Dice, che diavolo c’entrano questa banda di spostati che fanno heavy metal tedesco con l’incidente delle Frecce Tricolori a Ramstein nel 1988? Domandatelo a loro. Quando si costituirono, nel 1993, dichiararono di ispirarsi a quella tragedia accaduta 5 anni prima. E siccome da bravi tedeschi la sottigliezza non è il loro forte, rafforzarono il concetto raddoppiando le emme, stabilendo (sic!) una analogia con il verbo rammen che significa urtare con violenza.
Nella Germania che rinasceva e si riunificava al principio degli anni 90, la Neue Deutsche Härte aveva spazio a volontà. Per dei ragazzi tedeschi che di passati da rifiutare ne avevano a bizzeffe, ispirarsi ad un fatto tragico di cronaca che aveva colpito allo stomaco come un cazzotto l’opinione pubblica mondiale era quasi giocoforza. I Rammstein volevano urtare con violenza il mondo della musica e dell’arte, e la tragedia delle Frecce Tricolori italiane servì a battezzarli. Il resto lo fecero loro con la continua ricerca di sonorità (il cosiddetto industrial metal, o tanz metall, riadattamento germanico dell’heavy metal) e di temi che a quel punto potevano permettersi di essere i più trasgressivi possibile.
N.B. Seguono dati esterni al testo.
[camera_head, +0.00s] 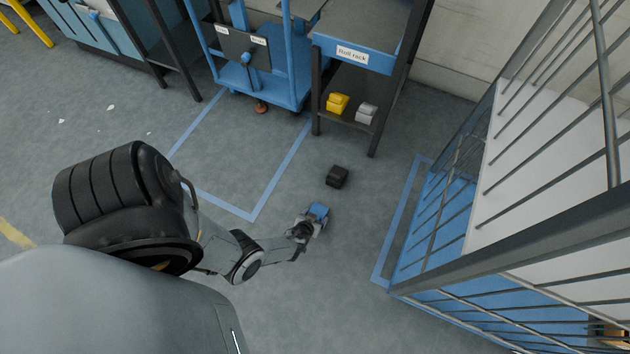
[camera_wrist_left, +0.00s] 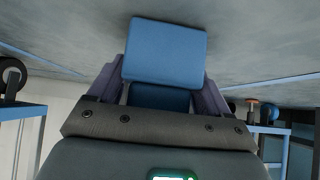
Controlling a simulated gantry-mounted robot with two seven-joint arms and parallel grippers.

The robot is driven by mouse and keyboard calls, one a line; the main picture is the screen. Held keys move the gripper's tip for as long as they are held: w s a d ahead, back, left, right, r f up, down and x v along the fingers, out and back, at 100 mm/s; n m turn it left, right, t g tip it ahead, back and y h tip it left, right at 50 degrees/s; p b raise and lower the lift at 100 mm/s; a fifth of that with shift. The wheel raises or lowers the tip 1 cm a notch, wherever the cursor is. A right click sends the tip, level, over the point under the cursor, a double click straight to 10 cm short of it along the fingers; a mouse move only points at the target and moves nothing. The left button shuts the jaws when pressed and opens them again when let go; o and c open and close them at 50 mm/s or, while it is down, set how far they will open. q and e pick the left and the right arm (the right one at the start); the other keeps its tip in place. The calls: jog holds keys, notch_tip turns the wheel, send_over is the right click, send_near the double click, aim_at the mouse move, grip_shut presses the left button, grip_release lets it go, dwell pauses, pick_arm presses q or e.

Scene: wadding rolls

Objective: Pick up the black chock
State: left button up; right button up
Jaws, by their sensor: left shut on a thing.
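The black chock (camera_head: 337,177) is a small dark block on the grey floor, in front of the roll rack. My left gripper (camera_head: 312,220) is just below it in the head view, apart from it. The left gripper is shut on a blue block (camera_head: 318,210). In the left wrist view the blue block (camera_wrist_left: 165,52) sits between the two fingers (camera_wrist_left: 163,88). The black chock does not show clearly in that view. My right gripper is not in view.
The roll rack (camera_head: 352,57) holds a yellow block (camera_head: 337,103) and a grey block (camera_head: 366,113) on its low shelf. A blue trolley (camera_head: 262,80) stands left of it. A barred blue cage (camera_head: 440,215) stands at right. The floor around the chock is clear.

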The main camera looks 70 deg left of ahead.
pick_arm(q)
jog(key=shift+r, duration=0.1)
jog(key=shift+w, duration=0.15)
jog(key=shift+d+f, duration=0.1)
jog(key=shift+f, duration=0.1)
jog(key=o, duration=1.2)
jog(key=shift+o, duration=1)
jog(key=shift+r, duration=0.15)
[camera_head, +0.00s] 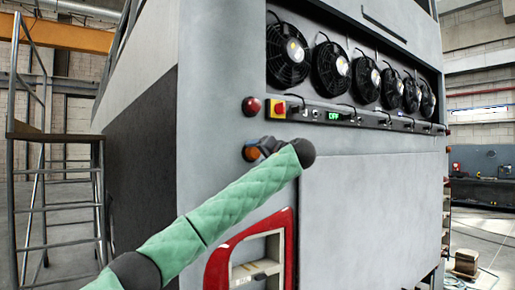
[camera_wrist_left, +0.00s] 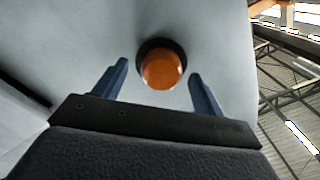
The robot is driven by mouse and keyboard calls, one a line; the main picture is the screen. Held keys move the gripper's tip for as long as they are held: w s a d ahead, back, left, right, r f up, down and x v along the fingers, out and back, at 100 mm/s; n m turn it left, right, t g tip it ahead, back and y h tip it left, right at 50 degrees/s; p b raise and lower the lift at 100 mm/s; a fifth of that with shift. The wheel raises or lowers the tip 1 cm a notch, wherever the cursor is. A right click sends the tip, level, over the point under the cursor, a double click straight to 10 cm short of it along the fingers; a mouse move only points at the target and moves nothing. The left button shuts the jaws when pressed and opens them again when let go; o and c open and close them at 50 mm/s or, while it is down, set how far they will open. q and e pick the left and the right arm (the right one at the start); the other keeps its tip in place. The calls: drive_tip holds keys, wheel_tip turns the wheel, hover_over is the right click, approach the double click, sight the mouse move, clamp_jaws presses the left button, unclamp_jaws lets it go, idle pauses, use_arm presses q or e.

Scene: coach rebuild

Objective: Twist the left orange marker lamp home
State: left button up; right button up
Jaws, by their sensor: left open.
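The left orange marker lamp (camera_head: 252,154) sits on the grey rear panel of the coach, below a round red lamp. It also shows in the left wrist view (camera_wrist_left: 162,68), a round orange lens in a dark ring. My left gripper (camera_wrist_left: 155,78) is open, with its two blue-grey fingers spread to either side of the lamp's lower part. I cannot tell whether they touch it; a gap shows on each side. In the head view my left gripper (camera_head: 262,148) is at the lamp and partly covers it. My right gripper is not in view.
The red lamp (camera_head: 252,106) and a red-and-yellow switch (camera_head: 276,109) are just above. A row of fans (camera_head: 288,55) runs along the top. A red-framed opening (camera_head: 220,262) lies below my left arm. A ladder platform (camera_head: 50,130) stands at the left.

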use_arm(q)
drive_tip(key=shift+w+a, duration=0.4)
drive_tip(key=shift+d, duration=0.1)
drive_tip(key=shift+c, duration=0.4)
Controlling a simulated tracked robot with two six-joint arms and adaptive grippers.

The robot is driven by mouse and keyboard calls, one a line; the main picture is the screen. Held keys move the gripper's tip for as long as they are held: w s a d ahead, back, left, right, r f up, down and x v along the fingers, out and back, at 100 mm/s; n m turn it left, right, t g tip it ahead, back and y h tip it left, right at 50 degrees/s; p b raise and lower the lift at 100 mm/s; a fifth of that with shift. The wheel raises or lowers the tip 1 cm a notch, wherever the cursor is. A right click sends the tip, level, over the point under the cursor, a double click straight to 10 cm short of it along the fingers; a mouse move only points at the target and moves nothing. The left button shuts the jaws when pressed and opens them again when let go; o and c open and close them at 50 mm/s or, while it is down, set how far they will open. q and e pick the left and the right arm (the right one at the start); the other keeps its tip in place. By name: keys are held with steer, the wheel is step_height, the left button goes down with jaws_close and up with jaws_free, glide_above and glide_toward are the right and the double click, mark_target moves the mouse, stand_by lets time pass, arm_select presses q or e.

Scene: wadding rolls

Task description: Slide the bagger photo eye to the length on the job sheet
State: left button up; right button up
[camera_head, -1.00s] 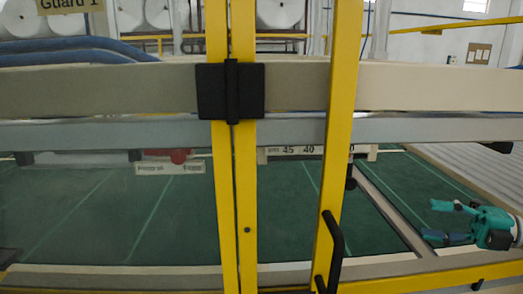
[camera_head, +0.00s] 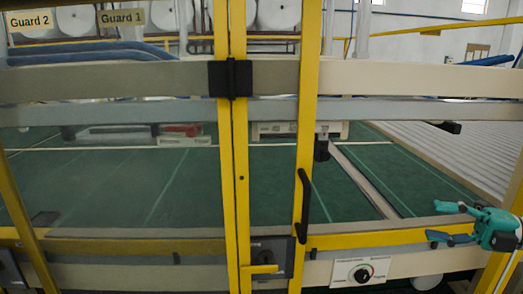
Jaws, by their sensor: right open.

I Rammstein furono più volte accostati al nazismo, e si premurarono sempre e prontamente di sgombrare il campo dagli equivoci. Come dissero una volta, «la svastica ai loro concerti non era la benvenuta». Anche se una certa scelta di temi e di simboli estetici – diciamo così – borderline mantennero la confusione. Ma si trattava più di messaggi estetizzanti che politici. Come David Bowie vent’anni prima, si trattava di artisti (o nel caso specifico presunti tali) e non era il caso di prendere per oro colato le loro licenze poetiche.
Nel loro pedigree, dicono gli esperti del genere, si trovano piuttosto i DAF, i Kraftwerk, Nina Hagen, i Rage against the machine. I loro testi pare che si ispirino più ai Fratelli Grimm, a Goethe, a Brecht che ai teorici delle filosofie politiche che in vario modo hanno influenzato la moderna storia tedesca.
Abbiamo scelto di loro due brani, che danno l’idea dei personaggi e delle musiche.
Continuerete a dire, ma che c’entrano con le Frecce tricolori ed il disatro di ramstein? Niente, magari loro non sanno nemmeno che cosa successe esattamente quel giorno in cui trovarono il loro nome di battesimo. Perché il corpo aeronautico d’elite più famoso e abile del mondo nel campo delle pattuglie acrobatiche nazionali quel giorno, il 28 agosto 1988 alla base NATO di Ramstein nella allora Germania Ovest, fu autore e vittima di un incidente che costò la vita a tre degli avieri italiani in volo ed a 67 spettatori, oltre a lasciarsi dietro 346 feriti più o meno gravi.
Non sanno sicuramente niente a proposito della coincidenza per cui dei tre degli acrobati dell’aria che persero la vita quel giorno nei cieli della Germania due erano in volo – e quindi testimoni – la notte del 27 giugno 1980, quando nei cieli di Ustica si verificò ciò che avrebbe provocato l’abbattimento del DC9 Itavia e la morte degli oltre 80 suoi passeggeri. E che oggi sappiamo essere stata una battaglia aerea tra forze NATO e forze libiche allora avverse.
Non sanno niente, e del resto anche noi ne sappiamo poco o nulla nonostante il tempo trascorso e le indagini di valenti magistrati come Rosario Priore, dei sospetti secondo cui gli aerei del tenente colonnello Mario Naldini e del suo pari grado Ivo Nutarelli furono manomessi e quindi messi nelle condizioni di innescare l’incidente che causò 70 morti a Ramstein e chiuse loro la bocca per sempre.
Non sappiamo niente, quasi 40 anni dopo. E allora, tanto vale ascoltare i Rammstein. Più male di quello che vedemmo tutti il 28 agosto 1988 alla televisione, non possono fare.